The pertinent portion of the McCarran Report, at 7, 764 P.2d at 84, as I comprehend its language, is that it has in mind only those water users claiming a water right by reason of the ownership of the United States or any of its departments who seek to don the cloak of immunity which does shield the United States of America. The McCarran Act itself shreds that assumed cloak.

I take no umbrage with the final paragraph of the Report which is reprinted in the majority opinion, at 7, 764 P.2d at 84, i.e., “that it is essential that each and every owner along a given water course, including the United States, must be amenable to the law of the State, ...” My understanding that prior litigation on the tributaries of the Snake River afforded all owners on those rivers or streams the opportunity to be involved.
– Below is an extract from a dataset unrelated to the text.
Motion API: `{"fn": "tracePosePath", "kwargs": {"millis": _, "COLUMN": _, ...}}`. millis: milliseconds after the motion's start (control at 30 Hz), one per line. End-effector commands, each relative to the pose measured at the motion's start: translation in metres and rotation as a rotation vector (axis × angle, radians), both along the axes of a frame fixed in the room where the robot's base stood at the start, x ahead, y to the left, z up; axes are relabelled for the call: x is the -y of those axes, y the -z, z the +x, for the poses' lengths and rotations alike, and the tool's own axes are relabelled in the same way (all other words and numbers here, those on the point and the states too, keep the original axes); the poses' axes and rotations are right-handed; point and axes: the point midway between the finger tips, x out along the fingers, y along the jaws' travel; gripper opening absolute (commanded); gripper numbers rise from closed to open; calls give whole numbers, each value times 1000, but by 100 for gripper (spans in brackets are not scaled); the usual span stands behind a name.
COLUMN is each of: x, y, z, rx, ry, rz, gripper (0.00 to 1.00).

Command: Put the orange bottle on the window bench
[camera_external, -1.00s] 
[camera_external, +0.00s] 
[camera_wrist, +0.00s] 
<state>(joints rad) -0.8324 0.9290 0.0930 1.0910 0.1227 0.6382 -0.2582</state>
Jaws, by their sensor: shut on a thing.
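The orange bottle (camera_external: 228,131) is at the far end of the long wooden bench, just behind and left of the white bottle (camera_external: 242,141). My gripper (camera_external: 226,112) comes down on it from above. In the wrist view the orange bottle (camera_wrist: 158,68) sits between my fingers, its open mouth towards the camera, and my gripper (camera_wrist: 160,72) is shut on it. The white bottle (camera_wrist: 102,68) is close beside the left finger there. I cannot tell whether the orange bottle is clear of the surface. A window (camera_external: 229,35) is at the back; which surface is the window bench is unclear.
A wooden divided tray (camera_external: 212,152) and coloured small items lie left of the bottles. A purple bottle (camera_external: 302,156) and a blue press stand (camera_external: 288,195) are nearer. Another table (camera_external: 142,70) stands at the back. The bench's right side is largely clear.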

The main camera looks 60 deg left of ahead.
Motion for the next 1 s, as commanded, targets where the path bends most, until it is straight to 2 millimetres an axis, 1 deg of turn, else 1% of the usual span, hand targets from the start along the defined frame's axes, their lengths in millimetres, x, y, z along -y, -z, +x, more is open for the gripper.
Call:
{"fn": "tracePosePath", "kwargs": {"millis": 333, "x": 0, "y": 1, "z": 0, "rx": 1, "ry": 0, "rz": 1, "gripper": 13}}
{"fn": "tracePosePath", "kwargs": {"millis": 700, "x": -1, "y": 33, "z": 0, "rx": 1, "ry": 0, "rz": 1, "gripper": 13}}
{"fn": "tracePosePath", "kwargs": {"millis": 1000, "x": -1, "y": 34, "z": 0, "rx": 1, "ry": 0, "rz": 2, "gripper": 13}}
If the opportuni*11ty to litigate was present but eschewed, the litigation is nevertheless as final as to those who did not chose to participate as to those who did so. Such an action was basically in rem.

The McCarran Act undoubtedly is, as Justice Johnson has written, a Congressional waiver of otherwise unassailable federal immunity as to actions for stream adjudications brought in Idaho courts. The so-called “special appearance” of the United States on the part of the United States District Attorney for Idaho is in my view of no consequence. The law heretofore has been that the United States can only be sued by its consent, and if district attorneys are freely empowered to give or withhold that consent, I am woefully ignorant of that change. As for my part, until I become better informed, the United States of America, and each and all of its departments, agencies, bureaus, and whatever, are in court because of the McCarran Act, or, conversely, are not in court because of that Act’s inapplicability, which I much doubt, and on which issue I agree with Justice Johnson’s opinion.

But, accepting that the United States may be subject to jurisdiction of an Idaho state district court, I am left wondering how that conclusion necessitates a holding that water right users possessing valid judgments or decrees and, probably valid water rights of any degree, can be brought into this action against their will.

As mentioned above, it can be said confidently without citation that an adjudicated water right is a property right. Like any other property, it can be forfeited or abandoned, but there is no such claim here. Like any other property, it can be taken by such authorities as have the power of eminent domain, but a just compensation must be paid therefor.

Although feeling not obliged to search for authority in that vein, a study of Justice Johnson’s opinion reassures me when I read on page 14 of the slip opinion his ten line excerpt from California v. Rank, 293 F.2d 340, in which litigation the state of California was positioned as is Idaho in this litigation, i.e., the defendant. The plaintiffs in that action were owners of the beneficial use of the river of the San Joaquin River below the dam. The United States over its protest was joined as a necessary party defendant.

What I make out of reading that case as it definitely has application to the case at hand, is that “ ... the United States has the power to acquire the rights of these plaintiffs through exercise of eminent domain.” Rank, 293 F.2d at 354. And, “[wjhile a state can bestow property rights on its citizens which the United States must respect, it cannot take from the United States the power to acquire those rights.” Id. at 354. Presently, the United States of America is not attempting to seize or otherwise appropriate any property rights. In fact, all that we see is the claim of the United States District Attorney, Idaho, that the United States is not in court.

I remain unable to see the grounds upon which the state of Idaho can force the owners of valid water rights to litigate that which is res judicata. Nor do I understand how the legislature can purport to authorize such. The legislature is prohibited by two constitutions from impairing the obligation of contract, and in my humble view, an adjudicated water right, especially one with whiskers, is on a higher plane than a contract.

Until better informed, I must respectfully dissent, and am deeply concerned with the plight which the state of Idaho has brought down on the innocent owners of water rights in Idaho. Those water rights are not free-hanging merchandise like tires and beer, but are appurtenant to lands which lands for the most part would be greatly devalued without water rights. To make such owners parties to this litigation is tantamount to an impermissible restraint on the right of free alienability of land.

. In the common sense of the word, i.e., attentive, curious, but not in the sense of being affected by.